China is a nation full of only children who are doted upon by their parents. The nation adopted a one-child policy in 1979 in an effort to keep overpopulation at bay. The notion of eliminating the one-child policy has been discussed (for more on that, see my previous post China May Eliminate One-Child Policy).
But now, in the wake of the May 12 earthquake in which thousands of children died, the one-child policy has been lifted--partially.
"Thousands of parents have openly challenged the government over why so many schools collapsed during the earthquake," according to the New York Times.
Parents of children who were killed or seriously injured in the earthquake are now exempt from the one-child policy, and can apply for legal permission to have another child, according to the Associated Press.
"The committee announced Monday that if a couple’s legally born child was killed in the earthquake, an illegal child under 18 years could be registered as a legal replacement.
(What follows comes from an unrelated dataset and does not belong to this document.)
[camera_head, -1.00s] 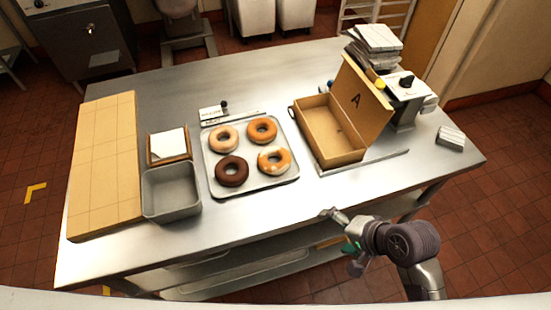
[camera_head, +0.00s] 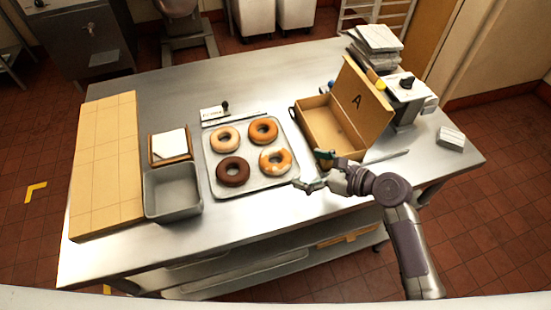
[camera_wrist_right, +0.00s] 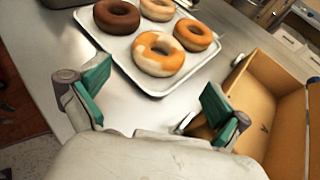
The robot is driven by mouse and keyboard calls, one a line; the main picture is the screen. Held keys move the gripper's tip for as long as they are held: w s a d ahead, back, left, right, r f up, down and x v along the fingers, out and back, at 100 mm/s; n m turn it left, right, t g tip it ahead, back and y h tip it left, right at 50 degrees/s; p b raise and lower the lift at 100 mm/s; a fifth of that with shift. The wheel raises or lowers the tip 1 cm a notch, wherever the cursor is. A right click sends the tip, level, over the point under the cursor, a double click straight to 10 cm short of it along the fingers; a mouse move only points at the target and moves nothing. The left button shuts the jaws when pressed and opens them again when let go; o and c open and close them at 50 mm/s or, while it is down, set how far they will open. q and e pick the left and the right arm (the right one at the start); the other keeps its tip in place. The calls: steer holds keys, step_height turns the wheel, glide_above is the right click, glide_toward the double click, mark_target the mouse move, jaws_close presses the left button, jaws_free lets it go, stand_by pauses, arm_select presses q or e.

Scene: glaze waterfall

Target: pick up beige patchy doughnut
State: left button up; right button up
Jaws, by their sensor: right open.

If the dead child was illegal, it said the family would no longer be responsible for outstanding fines, although parents would not be reimbursed for penalties already paid," according to the New York Times.
"Zhongxin Sun, a sociology professor at Fudan University in Shanghai, said some mothers may be too old to conceive; others may have undergone sterilization. 'To lose a child is to lose everything for Chinese parents,' said Professor Sun, who is a visiting scholar at Yale University Law School. 'A child is their only hope,'" according to the New York Times.